In Workshop Two, Dawn discovered that a double brainstorm was the key to:
- focusing in on an area of interest within the topic of study
- coming up with great questions as the basis for students’ research
- sourcing interesting facts that can be grouped to form cohesive sections in an informative text.
Dawn organised her class into groups of 3 who each chose their own Australian animal to research. Each member of the group was assigned one body paragraph to write.
First, they brainstormed everything they wanted to find out about their animal.
Then, Dawn did a deeper brainstorm with the class to narrow the focus and model how to develop open questions:
❎ Do koalas eat eucalyptus leaves?
✅ What do koalas eat?
Students then felt confident to work on their own deeper brainstorm – they could use some of the group questions but also came up with their own.
Laiytn and Winter both brainstormed their big questions about koalas before doing their research. This template is from the Workshop Two handout.
When it came time to start researching, students were fully engaged with the topic and motivated to find answers to their questions. Students recorded this information in dot points before writing fact statements in answer to each question.
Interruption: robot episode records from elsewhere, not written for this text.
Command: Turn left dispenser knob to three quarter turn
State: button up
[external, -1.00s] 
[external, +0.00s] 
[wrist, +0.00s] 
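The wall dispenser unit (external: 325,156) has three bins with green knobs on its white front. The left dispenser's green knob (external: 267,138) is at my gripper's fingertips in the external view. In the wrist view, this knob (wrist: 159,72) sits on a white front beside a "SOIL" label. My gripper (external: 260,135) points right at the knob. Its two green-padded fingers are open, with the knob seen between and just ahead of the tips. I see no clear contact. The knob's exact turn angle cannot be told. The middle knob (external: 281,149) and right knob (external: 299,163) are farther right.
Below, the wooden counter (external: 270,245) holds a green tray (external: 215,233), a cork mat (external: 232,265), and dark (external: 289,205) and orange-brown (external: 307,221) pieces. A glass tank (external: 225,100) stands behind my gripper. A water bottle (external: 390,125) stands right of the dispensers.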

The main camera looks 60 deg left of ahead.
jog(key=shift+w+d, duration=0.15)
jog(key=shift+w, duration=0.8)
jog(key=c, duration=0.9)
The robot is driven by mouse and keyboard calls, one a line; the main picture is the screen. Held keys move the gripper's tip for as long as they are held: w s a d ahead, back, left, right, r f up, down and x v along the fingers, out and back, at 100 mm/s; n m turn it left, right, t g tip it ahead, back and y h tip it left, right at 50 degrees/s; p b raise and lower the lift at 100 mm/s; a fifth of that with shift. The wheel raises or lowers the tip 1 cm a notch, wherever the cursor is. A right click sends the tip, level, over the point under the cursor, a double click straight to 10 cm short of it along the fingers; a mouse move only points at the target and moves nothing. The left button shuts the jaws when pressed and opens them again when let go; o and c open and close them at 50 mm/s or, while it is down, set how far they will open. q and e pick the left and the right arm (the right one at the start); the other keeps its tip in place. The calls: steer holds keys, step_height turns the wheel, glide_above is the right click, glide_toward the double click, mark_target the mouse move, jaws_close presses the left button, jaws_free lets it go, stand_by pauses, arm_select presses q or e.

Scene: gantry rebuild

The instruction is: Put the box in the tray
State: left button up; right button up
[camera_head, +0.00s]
Students recorded answers to deeper brainstorm questions using good sentences.
Dawn then conferenced with each group to help them plan their three body paragraphs before students got to work writing their assigned section using their own or other students’ fact statements. Dawn helped them select and order fact statements within each body paragraph to ensure cohesion and flow.
Dawn was confident in this process because she’d been through it herself in Workshop Two.
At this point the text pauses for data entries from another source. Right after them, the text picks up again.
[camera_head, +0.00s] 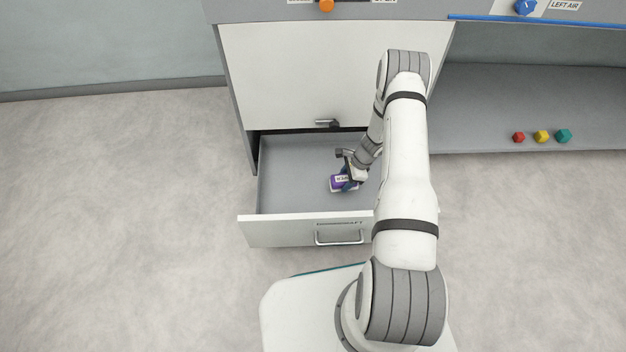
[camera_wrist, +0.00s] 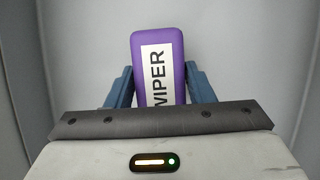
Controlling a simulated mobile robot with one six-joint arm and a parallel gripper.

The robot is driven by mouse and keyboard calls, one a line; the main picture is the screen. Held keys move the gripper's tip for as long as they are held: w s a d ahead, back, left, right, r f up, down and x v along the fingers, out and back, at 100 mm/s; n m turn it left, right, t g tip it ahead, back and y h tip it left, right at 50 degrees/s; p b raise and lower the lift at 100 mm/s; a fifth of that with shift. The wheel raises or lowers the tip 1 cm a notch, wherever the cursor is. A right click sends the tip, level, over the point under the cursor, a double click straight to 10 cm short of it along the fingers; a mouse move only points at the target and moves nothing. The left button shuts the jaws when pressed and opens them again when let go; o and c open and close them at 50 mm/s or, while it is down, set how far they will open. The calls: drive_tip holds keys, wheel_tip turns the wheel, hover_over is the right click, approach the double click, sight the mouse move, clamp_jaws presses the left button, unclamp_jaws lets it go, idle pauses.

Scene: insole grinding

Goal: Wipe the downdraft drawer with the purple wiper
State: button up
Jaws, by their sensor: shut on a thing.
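The purple wiper (camera_head: 340,184) has a white label and is inside the open downdraft drawer (camera_head: 290,175), right of the middle of its floor in the head view. My gripper (camera_head: 350,176) is shut on the wiper from above. In the wrist view the wiper (camera_wrist: 158,68), labelled WIPER, sits between the two blue fingers of my gripper (camera_wrist: 160,88). Whether the wiper touches the drawer floor I cannot tell. My arm hides the right end of the drawer.
The drawer front has a metal handle (camera_head: 340,237). A white cabinet door (camera_head: 310,75) stands above the drawer. Red (camera_head: 519,137), yellow (camera_head: 542,137) and teal (camera_head: 563,135) pieces lie on the grey shelf (camera_head: 480,110) at right. The floor at left is clear.

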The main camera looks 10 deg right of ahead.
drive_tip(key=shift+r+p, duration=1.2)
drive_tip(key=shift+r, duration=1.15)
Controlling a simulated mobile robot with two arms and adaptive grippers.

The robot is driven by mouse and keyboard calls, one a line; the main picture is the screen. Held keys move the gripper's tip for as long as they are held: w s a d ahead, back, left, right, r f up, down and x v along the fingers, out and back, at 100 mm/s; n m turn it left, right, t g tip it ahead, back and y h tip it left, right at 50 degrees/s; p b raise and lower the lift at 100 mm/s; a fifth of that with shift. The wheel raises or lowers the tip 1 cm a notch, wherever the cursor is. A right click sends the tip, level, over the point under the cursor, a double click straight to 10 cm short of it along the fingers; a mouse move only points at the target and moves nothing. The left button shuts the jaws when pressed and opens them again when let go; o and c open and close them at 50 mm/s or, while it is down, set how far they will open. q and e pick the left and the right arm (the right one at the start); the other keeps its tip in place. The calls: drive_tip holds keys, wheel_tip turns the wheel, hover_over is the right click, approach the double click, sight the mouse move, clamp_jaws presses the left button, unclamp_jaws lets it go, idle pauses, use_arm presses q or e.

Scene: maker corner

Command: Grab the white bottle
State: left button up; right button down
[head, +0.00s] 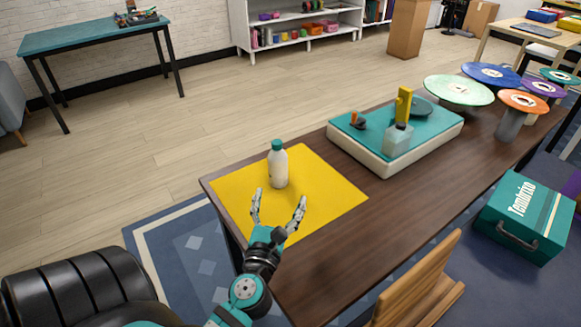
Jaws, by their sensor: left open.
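A white bottle (278,168) with a green cap stands upright on a yellow mat (331,195) at the near-left end of the dark wooden table. My left gripper (278,207) is open and empty over the front part of the mat. Its two fingers are spread, and in the picture they lie just below the bottle's base, pointing toward it. The bottle shows above and between the fingertips, and no finger appears to touch it. My right gripper is not in the head view.
Round discs on stands, including a pale green one (459,90), fill the table's far end. A wooden chair back (420,284) and teal case (525,217) are at right.

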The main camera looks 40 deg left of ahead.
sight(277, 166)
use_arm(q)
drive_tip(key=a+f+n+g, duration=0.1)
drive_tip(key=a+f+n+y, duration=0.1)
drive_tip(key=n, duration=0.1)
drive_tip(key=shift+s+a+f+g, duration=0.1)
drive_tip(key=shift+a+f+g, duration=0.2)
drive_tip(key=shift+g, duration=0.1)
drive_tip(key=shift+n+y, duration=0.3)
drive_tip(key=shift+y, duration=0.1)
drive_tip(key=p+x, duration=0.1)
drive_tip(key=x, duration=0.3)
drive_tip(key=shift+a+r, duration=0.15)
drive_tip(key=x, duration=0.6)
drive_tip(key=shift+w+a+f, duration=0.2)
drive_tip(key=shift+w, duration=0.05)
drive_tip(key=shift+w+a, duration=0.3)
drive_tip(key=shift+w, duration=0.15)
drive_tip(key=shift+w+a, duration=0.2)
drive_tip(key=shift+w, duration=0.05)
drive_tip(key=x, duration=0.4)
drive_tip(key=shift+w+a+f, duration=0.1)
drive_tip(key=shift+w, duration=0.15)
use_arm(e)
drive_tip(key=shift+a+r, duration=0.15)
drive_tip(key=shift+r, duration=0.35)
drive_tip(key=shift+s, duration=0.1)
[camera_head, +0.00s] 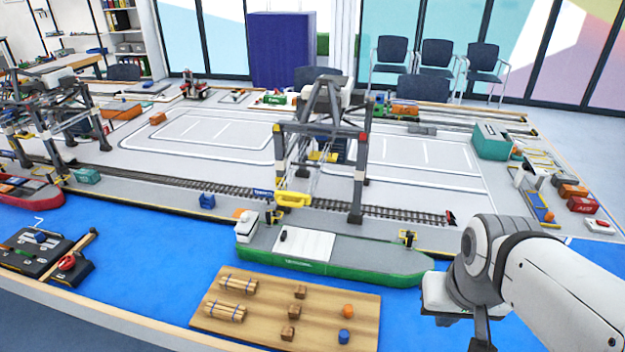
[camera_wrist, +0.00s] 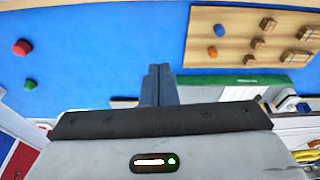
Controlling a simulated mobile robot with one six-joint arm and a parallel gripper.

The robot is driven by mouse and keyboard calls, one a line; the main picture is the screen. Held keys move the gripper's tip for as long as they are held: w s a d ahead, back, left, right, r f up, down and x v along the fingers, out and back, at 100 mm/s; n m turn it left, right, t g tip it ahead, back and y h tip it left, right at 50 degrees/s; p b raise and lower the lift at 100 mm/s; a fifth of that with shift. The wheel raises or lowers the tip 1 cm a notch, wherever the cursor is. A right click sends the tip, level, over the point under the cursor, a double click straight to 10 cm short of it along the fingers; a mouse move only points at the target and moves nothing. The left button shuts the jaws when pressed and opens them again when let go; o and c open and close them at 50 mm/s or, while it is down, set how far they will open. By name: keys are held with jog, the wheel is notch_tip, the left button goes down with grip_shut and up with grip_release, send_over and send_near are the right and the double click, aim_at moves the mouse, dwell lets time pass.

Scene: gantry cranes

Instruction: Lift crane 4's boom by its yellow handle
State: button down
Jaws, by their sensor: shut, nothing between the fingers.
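A grey gantry crane (camera_head: 359,180) stands over the rail track in the middle of the head view. A yellow handle (camera_head: 293,199) hangs at the lower end of its boom, above the quay edge by the green ship. I cannot read a crane number. Yellow parts (camera_wrist: 306,156) show at the lower right edge of the wrist view, probably that handle. My gripper (camera_wrist: 159,72) is shut and empty over the blue water surface. In the head view it is partly cut off at the lower right, well apart from the crane and handle.
A green ship (camera_head: 350,262) lies along the quay between my gripper and the crane. Another crane (camera_head: 45,120) stands at the far left. The blue surface around my gripper is largely clear.

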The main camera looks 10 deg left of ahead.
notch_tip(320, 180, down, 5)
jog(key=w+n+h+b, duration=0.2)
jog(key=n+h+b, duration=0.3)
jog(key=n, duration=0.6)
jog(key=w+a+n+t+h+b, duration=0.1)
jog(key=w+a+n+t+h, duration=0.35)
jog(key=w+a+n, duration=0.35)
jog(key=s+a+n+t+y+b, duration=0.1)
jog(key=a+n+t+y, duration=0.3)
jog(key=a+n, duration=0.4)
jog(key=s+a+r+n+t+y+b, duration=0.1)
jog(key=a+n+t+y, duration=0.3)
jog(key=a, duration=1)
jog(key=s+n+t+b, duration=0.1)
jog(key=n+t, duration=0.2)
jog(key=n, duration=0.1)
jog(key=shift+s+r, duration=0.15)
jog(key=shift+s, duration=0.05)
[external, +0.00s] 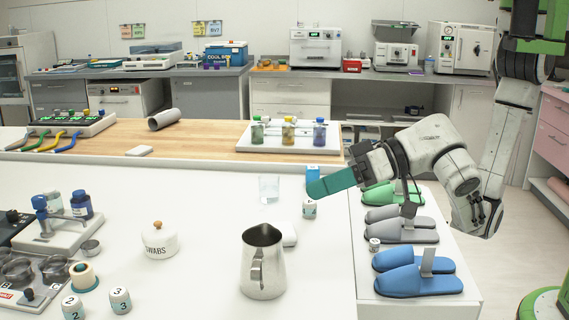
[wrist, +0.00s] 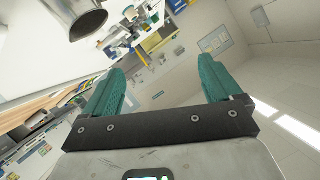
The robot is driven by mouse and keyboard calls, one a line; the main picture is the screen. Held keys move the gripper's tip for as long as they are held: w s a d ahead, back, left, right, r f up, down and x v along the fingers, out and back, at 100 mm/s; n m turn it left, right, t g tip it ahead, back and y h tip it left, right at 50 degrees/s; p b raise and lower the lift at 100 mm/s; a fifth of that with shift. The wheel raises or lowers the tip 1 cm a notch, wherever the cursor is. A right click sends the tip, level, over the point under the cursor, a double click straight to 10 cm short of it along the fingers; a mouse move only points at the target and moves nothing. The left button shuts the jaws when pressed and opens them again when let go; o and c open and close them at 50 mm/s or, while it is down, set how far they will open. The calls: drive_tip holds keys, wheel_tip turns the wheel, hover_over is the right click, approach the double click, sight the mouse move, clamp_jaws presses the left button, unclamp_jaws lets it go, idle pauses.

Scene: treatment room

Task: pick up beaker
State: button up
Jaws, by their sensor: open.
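A clear glass beaker (external: 269,188) stands upright on the white table (external: 200,205), left of my gripper (external: 314,188) in the external view. My gripper's teal fingers point left over the table's right part, apart from the beaker. In the wrist view my gripper (wrist: 160,78) has its two fingers wide apart with nothing between them. I cannot make out the beaker in the wrist view.
A metal pitcher (external: 263,270) stands in front of the beaker; it also seems to show at the wrist view's upper left (wrist: 72,18). A swabs jar (external: 160,243) stands left.

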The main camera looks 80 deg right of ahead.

It was an incredibly valuable experience for me having to actively participate in the actual writing process in my break-out group. It gave me a huge insight into the stress created by time limitations and the trust you needed to place in your team as you collaborated, negotiating roles, etc. This guided my mentoring of my student groups back in the classroom.
Using mentor texts
Next up was writing a top and tail for the body text. Dawn used a mentor text to show students how to take the Sizzling Starts and Exciting Endings techniques they were already familiar with and use them in their informative writing.
Using mentor texts to model what good writing looks like takes the guesswork out for students. Reading the text aloud and discussing the language and techniques also helps students to think like authors when they come to write their own introduction and conclusion.
Dawn used the mentor text Coral Reefs by Seymour Simon to give students a clear understanding of what she was looking for.
For their start, students were encouraged to create a word picture based on the same sentence stem as the start of the mentor text: ‘Imagine you’re walking through the forest …’
They worked in groups to brainstorm some amazing imagery using the Five + 1 Senses activity, then worked alone to write their start. Dawn was blown away by what they came up with. ‘They’re so good at it’, she marvelled. ‘And it could work for any topic or inquiry unit.’
For their ending, students were inspired by the same mentor text to include an impressive fact about their subject, express their emotional response to it and maybe even include a call to action.
Dawn used the same mentor text to inspire students when writing their Endings with Impact.
Collaborative work is a boon for writing – ideas flow and are built upon, and the load is shared.
In Dawn’s class, students were assigned one body paragraph each and then they wrote their own starts and endings to create a complete informative text. Because they have planned and researched the topic together, the finished text flows well and students learn from and feel supported by their peers.
Writing collaboratively was an amazing personal growth experience for all students. I had mixed ability groups and through this process, weaker students ‘stepped up’ to write stronger texts using the shared resources of information – and by feeling valued by the group and needing to produce a paragraph befitting the highest ability in the group, everybody’s writing lifted.
Celebrating student work
In the final stage of the process, students used a digital template to create an information brochure, typing in their own written section following the order on the plan, and their start and ending. They then personalised their brochure designs before printing them for display to share with parents and friends.
I will treasure the pride I saw on students’ faces, especially the weaker students in the group, as they looked through their brochures and saw their piece of writing (with their name attributed to it) in each finished brochure.
So … break the topic down, collaborate with others and get inspiration from real authors. These are some of the vital ingredients in the fuel that fires up next-level informative writing.